С другой стороны, официальные «народные» пословицы являлись не чем иным, как сокращенными до предела цитатами из выступлений и статей самого Сталина. Примеров тому масса. Например, сталинские размышления вслух о том, что «стахановское движение знаменательно в этой связи в том отношении, что оно содержит в себе первые начатки, правда, еще слабые, но все же начатки такого именно культурно-технического подъема рабочего класса нашей страны»[768], что «стахановское движение представляет будущность нашей индустрии, <…> содержит в себе зерно будущего культурно-технического подъема рабочего класса, <…> открывает нам тот путь, на котором только и можно добиться тех высших показателей производительности труда, которые необходимы для перехода от социализма к коммунизму и уничтожения противоположности между трудом умственным и трудом физическим»[769], обращаются в «стахановское движение — народное радение». В поговорках «машину поймешь — далеко пойдешь» или «за руль сесть, не бублик съесть: поучиться нужно» можно увидеть переформулировку разъяснений роли техники в новой жизни:

многие неправильно поняли лозунг партии: «Техника в период реконструкции решает все». Многие поняли этот лозунг механически, то есть поняли в том смысле, что ежели нагромоздить побольше машин, то этим будто бы будет сделано все, что требуется этим лозунгом. Это неверно. Нельзя технику отрывать от людей, приводящих технику в движение. Техника без людей мертва. Лозунг «Техника в период реконструкции решает все» имеет в виду не голую технику, а технику во главе с людьми, овладевшими техникой. Только такое понимание этого лозунга является правильным. И поскольку мы уже научились ценить технику, пора заявить прямо, что главное теперь — в людях, овладевших техникой. Но из этого следует, что если раньше однобоко делали ударение на технику, на машины, то теперь ударение надо делать на людях, овладевших техникой. Этого требует наш лозунг о технике[770].

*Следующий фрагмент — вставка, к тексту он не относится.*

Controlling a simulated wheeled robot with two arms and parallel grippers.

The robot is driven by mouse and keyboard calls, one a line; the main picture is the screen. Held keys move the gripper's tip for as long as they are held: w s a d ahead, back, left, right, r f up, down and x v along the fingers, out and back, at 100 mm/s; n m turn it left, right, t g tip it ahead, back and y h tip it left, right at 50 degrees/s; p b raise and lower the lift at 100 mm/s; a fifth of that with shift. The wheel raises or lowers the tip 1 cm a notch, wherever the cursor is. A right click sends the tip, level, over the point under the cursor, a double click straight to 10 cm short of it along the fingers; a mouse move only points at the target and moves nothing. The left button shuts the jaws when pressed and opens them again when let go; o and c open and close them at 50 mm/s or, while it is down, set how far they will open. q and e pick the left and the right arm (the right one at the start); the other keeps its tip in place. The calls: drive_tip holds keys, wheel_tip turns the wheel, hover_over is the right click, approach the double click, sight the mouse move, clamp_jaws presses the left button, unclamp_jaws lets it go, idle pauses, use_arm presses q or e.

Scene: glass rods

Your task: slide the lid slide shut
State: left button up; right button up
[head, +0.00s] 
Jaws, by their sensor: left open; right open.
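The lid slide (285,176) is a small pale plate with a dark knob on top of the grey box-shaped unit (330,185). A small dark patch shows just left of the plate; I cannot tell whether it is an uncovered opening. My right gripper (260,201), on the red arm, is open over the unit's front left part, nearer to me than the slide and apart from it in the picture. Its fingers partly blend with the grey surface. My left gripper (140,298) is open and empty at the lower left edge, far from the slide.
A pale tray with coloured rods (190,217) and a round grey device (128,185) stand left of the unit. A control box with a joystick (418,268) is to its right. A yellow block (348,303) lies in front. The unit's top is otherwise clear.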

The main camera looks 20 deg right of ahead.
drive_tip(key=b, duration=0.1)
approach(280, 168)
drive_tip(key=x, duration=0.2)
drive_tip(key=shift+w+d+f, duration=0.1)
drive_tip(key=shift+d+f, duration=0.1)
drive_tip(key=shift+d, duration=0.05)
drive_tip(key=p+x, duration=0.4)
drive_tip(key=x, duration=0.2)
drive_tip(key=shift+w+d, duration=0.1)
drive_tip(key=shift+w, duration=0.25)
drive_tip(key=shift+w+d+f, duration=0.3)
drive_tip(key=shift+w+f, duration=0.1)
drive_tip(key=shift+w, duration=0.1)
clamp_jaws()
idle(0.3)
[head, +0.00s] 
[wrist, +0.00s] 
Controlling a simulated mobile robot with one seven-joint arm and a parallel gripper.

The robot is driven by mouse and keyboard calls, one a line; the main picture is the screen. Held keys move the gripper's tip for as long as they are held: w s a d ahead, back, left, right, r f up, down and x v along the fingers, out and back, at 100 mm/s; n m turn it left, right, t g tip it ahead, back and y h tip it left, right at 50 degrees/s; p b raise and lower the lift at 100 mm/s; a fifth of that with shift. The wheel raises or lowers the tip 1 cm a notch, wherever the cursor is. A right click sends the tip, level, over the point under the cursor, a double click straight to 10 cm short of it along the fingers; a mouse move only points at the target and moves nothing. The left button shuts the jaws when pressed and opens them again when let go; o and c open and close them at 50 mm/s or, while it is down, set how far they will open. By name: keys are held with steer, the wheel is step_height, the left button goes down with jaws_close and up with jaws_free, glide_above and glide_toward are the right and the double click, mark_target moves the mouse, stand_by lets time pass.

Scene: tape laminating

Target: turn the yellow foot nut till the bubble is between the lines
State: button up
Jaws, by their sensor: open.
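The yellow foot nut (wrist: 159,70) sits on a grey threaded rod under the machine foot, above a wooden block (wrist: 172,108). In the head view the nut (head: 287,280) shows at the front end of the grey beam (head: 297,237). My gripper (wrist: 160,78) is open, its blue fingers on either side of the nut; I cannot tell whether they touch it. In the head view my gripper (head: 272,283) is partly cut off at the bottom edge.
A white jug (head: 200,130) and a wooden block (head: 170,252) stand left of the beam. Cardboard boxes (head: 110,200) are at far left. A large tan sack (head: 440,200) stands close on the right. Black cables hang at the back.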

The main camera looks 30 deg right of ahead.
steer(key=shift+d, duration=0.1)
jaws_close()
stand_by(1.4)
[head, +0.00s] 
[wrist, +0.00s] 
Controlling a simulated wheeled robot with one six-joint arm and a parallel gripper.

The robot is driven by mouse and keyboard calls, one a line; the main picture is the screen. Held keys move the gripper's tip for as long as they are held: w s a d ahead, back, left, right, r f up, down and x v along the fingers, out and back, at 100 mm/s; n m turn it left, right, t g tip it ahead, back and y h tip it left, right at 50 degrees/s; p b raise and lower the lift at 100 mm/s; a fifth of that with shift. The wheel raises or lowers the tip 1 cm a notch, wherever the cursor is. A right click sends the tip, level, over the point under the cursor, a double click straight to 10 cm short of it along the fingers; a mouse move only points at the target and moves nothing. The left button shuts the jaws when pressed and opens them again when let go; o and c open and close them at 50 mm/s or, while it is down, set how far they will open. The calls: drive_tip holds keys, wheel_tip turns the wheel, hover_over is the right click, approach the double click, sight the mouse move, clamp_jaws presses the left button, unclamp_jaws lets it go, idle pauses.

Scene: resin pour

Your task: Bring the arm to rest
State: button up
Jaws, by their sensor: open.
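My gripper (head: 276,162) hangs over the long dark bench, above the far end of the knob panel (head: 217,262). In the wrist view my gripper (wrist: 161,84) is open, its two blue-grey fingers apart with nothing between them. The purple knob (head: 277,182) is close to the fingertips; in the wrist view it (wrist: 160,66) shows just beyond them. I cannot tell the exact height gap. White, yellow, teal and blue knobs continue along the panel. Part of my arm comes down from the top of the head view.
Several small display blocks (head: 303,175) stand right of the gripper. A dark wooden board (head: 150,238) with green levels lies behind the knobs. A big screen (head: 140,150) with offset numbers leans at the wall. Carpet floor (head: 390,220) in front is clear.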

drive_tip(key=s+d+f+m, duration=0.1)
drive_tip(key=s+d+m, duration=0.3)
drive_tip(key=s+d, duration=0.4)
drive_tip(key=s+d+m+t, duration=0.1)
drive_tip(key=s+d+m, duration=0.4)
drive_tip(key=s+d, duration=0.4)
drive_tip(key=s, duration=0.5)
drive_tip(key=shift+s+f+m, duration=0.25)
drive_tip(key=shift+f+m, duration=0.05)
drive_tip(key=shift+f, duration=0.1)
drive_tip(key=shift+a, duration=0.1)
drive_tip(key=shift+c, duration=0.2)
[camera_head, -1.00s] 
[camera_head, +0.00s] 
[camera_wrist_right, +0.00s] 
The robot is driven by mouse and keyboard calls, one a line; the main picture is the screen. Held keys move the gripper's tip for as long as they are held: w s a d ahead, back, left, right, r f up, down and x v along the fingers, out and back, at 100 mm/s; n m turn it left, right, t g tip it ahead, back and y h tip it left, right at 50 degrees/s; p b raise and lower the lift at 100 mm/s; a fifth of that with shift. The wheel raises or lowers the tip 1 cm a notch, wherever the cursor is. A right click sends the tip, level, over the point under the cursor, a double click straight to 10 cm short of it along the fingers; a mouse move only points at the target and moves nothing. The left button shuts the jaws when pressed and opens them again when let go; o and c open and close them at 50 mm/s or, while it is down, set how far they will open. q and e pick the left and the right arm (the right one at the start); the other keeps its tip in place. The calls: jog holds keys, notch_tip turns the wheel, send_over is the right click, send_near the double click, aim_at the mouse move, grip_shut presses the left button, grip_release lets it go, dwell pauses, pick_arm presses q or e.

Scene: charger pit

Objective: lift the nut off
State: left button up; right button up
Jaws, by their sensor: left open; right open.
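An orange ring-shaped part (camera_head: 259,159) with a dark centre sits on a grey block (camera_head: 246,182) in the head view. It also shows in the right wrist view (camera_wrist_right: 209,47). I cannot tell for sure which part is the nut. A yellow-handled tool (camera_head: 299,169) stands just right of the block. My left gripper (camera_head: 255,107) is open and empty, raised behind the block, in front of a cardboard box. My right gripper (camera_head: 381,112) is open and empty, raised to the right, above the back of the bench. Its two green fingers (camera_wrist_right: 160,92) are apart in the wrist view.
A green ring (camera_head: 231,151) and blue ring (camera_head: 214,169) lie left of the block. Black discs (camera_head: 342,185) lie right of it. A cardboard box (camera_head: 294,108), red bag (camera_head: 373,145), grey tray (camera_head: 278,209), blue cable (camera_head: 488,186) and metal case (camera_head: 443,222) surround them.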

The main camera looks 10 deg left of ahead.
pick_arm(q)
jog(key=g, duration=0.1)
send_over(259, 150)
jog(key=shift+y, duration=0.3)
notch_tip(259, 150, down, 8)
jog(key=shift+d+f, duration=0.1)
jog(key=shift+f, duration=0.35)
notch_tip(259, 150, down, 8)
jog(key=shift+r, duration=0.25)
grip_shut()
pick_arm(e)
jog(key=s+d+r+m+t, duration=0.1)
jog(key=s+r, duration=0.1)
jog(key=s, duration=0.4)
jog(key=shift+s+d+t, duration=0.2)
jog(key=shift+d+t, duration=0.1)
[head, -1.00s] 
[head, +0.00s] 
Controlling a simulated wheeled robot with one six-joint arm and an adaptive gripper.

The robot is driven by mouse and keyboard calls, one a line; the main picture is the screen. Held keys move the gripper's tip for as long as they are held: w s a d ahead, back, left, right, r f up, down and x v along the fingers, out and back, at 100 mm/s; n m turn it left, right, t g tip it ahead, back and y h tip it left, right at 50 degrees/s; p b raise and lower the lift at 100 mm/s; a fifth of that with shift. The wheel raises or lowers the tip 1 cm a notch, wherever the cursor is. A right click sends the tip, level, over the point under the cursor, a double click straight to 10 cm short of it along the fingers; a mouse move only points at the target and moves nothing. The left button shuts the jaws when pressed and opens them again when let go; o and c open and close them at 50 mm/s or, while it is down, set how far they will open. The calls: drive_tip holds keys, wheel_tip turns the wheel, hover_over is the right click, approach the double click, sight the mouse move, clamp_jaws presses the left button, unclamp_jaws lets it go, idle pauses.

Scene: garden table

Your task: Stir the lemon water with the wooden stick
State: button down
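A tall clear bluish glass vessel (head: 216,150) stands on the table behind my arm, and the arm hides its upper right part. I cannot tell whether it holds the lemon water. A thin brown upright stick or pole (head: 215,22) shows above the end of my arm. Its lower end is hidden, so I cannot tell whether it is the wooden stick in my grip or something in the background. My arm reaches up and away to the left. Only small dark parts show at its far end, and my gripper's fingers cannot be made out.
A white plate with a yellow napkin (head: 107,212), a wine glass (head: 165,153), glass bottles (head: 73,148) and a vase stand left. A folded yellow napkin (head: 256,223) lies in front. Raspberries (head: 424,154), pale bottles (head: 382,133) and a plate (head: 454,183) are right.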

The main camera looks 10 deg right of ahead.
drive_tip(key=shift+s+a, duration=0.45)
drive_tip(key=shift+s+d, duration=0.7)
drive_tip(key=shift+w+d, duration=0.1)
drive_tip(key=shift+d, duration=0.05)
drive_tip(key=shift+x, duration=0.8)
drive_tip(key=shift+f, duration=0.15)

Сталинский призыв к «уничтожению бесхозяйственности, мобилизации внутренних ресурсов промышленности, внедрению и укреплению хозрасчета во всех наших предприятиях, систематическому снижению себестоимости, усилению внутрипромышленного накопления во всех без исключения отраслях промышленности», то есть к тому, чтобы «внедрить и укрепить хозрасчет, поднять внутрипромышленное накопление»[771], переформулируется как «Хозрасчетная бригада — потерям преграда». Напоминания о необходимости «критики недостатков», «свободы критики и самокритики», регулярных проверок «хозяйственных, профессионалистских и иных руководителей на беспартийных активах, на массовых совещаниях всякого рода», участники которых «критикуют недостатки и намечают пути их исправления», обращаются в «Кто не любит критики, тот не хочет исправиться». Рифмованное «На месте застрял — от жизни отстал» вполне может быть воспринято как переложение сталинского грозного напоминания:

иногда спрашивают, нельзя ли несколько замедлить темпы, придержать движение. Нет, нельзя, товарищи! Нельзя снижать темпы! Наоборот, по мере сил и возможностей их надо увеличивать. Этого требуют от нас наши обязательства перед рабочими и крестьянами СССР. Этого требуют от нас наши обязательства перед рабочим классом всего мира. Задержать темпы — это значит отстать. А отсталых бьют[772].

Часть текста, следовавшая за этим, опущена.